The fact is that Mr Haw has done nobody a favour, least of all democratic protesters, by giving the Government an excuse to exercise control over demonstrations. It's highly dubious for the Government to pass a law so specifically directed at one person in one particular place, and of course it is not framed in personal terms: it bans all permanent demonstrations in Parliament Square. The police will be given new powers of control over demonstrations around Parliament - probably requiring a licence to be granted in advance.
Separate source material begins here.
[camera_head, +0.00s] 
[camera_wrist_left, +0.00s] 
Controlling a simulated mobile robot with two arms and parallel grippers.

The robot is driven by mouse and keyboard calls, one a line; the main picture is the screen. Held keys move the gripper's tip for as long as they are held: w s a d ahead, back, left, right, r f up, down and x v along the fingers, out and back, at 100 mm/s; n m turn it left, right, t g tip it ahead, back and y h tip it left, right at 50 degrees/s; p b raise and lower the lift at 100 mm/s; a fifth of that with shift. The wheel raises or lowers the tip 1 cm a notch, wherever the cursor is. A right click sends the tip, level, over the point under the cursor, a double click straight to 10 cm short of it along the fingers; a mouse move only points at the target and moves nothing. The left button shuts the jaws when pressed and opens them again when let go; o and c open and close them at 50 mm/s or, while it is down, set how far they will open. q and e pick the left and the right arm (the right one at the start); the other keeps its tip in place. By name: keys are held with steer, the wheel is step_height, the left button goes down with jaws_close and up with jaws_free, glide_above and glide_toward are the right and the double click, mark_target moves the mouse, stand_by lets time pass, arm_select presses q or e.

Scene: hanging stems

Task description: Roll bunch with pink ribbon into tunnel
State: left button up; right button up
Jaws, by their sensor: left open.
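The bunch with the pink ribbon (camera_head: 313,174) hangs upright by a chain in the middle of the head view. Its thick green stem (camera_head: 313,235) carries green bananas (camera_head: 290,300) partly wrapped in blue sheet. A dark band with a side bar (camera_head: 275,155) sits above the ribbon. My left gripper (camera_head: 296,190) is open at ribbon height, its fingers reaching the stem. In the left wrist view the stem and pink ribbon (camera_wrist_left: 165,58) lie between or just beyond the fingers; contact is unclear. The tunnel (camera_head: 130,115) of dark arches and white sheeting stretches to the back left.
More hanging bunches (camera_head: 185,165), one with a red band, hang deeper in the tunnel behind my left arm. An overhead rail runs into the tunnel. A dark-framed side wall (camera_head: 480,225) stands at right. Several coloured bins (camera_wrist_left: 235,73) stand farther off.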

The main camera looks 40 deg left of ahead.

Of course, most sensible people, if they think about this, will find these new powers decidedly worrying. It is certainly our right to mount protests right up to the gates of Parliament, and that goes for Mr Haw too, to whatever grotesque degree he has abused that right. Could the police really have the power to refuse a licence for a one-off demonstration? On what grounds could such a refusal possibly be based?

The Government will, quite reasonably, say that everything possible has been tried to persuade Mr Haw that his argument has now been made, and that this is a last resort. To a degree, I see their point. But it's difficult to avoid the suspicion that Mr Haw, in the end, has served a useful purpose for them, and, yet again, we are placed in a position where we have to take it on trust that the authorities, having taken a degree more control over our civil liberties, will possess the fineness of feeling which will preserve, in the individual case, those ordinary freedoms. Thanks, Brian.